Before the release of Nothing's Shocking, Jane's Addiction had released a self titled album that, although it could have been considered fresh and groundbreaking at the time, sold very few copies and was generally unsuccessful. Still confident that he and his band could reach the charts, vocalist Perry Farrell and his bandmates took to the studio once more in 1988. Dave Jerden, producer of various David Byrne and Brian Eno albums was hired to produce this second release. Although it was said that many of the band members were not content with the album itself, Farrell decided to release it anyhow, and it hit the shelves on August 23, 1988.
I did not discover this album, nor the genius behind it until my graduation year in 1998. At this time I was still listening to more classic rock, as well as some of the more popular grunge bands. Upon purchasing and playing this album, I was shocked (no pun intended) at how excellent the instrumentation was.
Indeed, 'Nothing's Shocking' manages to showcase each musician's talent very well on every song. Dave Navarro is a very talented guitarist, creating some massive riffs and solos, as well as providing softer guitar passages, like those displayed on 'Summertime Rolls'. Literally every song aside from the acoustic 'Jane Says' contains a very powerful solo or riff. There is a great variety of guitar styles here as well, from the funky 'Standing In The Shower...Thinking' to the hard rock assaults of 'Ocean Size', 'Mountain Song', and 'Pigs In Zen'. Dave uses many guitar effects here, each one fitting towards the theme of each song.
The dual rhythm section of Eric Avery and Stephen Perkins also add towards the powerful songs. 'Summertime Rolls', 'Mountain Song', and 'Pigs In Zen' all feature very catchy, potent bass lines that can sometimes sound dark and eerie, or just plain funky. The drumming is nothing short of phenomenal, using a good blend of live drums and percussion. Stephen manages to create very interesting, unique drum grooves and fills that really take the music to new places. He even exercises some very jazzy drumming on the brief instrumental 'Thank You Boys'.
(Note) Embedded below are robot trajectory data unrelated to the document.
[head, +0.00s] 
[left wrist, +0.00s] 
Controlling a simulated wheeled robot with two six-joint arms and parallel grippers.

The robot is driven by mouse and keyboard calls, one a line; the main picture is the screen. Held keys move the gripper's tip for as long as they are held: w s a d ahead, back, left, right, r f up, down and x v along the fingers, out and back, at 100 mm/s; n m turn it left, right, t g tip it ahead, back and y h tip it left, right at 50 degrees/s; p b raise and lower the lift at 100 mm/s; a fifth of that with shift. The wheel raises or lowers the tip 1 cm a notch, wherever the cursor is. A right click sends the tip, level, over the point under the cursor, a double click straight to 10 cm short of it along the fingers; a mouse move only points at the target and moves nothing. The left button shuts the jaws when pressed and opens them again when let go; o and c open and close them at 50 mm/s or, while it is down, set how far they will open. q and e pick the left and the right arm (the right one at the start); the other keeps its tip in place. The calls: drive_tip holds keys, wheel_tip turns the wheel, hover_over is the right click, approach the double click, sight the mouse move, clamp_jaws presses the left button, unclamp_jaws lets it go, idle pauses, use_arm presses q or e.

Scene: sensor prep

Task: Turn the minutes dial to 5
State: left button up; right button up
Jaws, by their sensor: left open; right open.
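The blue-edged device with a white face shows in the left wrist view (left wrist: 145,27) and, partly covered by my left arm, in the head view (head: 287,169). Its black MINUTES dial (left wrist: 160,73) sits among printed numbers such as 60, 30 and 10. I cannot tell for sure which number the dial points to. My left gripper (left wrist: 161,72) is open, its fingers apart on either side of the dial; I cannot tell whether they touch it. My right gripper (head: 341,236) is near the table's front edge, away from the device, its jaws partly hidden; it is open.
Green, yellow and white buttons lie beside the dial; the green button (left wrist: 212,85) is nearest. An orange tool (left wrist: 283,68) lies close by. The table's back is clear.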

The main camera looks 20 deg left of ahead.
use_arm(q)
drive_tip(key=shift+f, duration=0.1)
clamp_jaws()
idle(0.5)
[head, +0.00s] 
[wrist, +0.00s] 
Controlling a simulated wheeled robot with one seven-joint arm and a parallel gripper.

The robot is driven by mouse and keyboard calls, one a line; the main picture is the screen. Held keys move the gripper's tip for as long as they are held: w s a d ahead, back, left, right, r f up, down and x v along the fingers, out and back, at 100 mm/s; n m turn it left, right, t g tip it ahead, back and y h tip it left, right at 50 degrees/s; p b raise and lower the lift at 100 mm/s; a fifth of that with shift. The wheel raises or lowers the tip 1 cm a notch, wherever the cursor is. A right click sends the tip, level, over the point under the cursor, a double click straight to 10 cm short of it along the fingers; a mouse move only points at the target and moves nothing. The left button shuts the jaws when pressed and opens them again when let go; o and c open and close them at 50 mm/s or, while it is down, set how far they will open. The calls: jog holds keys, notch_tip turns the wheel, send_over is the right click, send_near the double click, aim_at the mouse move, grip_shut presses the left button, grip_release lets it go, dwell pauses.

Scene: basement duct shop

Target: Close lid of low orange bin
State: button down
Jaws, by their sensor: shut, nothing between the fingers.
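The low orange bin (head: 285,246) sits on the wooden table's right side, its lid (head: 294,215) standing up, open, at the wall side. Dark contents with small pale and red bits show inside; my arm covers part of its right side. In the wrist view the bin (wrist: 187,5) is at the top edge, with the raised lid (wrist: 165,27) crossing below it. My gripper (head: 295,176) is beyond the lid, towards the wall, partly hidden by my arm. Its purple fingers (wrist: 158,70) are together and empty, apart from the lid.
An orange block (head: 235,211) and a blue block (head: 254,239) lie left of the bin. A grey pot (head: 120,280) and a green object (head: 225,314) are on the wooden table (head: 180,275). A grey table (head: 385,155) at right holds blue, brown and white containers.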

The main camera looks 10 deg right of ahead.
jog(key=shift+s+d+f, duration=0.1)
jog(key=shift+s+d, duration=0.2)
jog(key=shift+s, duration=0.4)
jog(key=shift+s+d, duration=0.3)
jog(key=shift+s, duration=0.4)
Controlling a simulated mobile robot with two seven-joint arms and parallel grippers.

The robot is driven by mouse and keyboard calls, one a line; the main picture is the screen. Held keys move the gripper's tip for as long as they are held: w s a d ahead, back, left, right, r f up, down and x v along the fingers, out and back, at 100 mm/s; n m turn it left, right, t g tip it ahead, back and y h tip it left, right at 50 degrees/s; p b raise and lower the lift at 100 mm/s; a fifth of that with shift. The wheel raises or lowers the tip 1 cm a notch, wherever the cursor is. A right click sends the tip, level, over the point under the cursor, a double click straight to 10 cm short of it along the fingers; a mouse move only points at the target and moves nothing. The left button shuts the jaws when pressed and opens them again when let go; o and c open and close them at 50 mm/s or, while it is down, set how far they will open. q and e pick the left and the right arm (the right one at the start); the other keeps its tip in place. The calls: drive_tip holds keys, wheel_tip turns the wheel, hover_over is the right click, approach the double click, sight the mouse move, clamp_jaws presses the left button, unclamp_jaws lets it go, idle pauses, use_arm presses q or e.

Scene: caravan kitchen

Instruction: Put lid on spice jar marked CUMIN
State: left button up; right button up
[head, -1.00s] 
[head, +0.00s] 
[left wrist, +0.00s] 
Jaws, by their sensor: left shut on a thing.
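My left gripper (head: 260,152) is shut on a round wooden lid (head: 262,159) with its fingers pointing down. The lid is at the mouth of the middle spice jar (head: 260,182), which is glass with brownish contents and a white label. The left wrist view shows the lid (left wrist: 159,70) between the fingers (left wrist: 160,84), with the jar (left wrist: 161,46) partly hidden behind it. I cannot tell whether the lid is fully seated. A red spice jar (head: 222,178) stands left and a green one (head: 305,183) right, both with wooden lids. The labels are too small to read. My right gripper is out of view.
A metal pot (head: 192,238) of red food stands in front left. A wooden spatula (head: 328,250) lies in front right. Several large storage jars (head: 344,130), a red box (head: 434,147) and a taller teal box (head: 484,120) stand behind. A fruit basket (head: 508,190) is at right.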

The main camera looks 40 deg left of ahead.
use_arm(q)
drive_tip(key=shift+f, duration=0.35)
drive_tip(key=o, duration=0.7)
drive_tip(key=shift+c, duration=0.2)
Perry Farrell is a very talented vocalist who can hit very high pitched notes and create some very interesting yelps and squeals. Although this may seem annoying or offputting at first, it is very easy to learn to enjoy his voice. It is easy to compare his vocal style to an insane children's choir, or a berserk wildcat. As the chief lyricist here, he manages to create some very deep, meaningful lyrics, many dealing with drug abuse, sex, or violence. The acoustic 'Jane Says' contains very biting, depressing lyrics dealing with the life of a junkie. As the frontman of this band, Perry manages to create some rather interesting imagery concerning 'Nothing's Shocking'. He somehow weaves a world of sex, violence, and drugs, but delivers it all through some grungy, funky music, as well as some vocals that sounds like they could be sung by demented children. The final product is a dark, demented masterpiece that borders on pornography with its sickly approach and sinister lyrics.
If I were to choose one song that showcases the overall talent of the band and sums up the album as a whole, I would definitely choose 'Ted...Just Admit It'. With lyrics concerning mass murderer Ted Bundy, this seven minute epic is the longest song on the album. The drums and percussion are outstanding, the guitar is distorted and crunchy, the bass is deep and powerful, and Perry's voice is nearly psychotic. The song gradually builds up from a complex drum intro into musical insanity.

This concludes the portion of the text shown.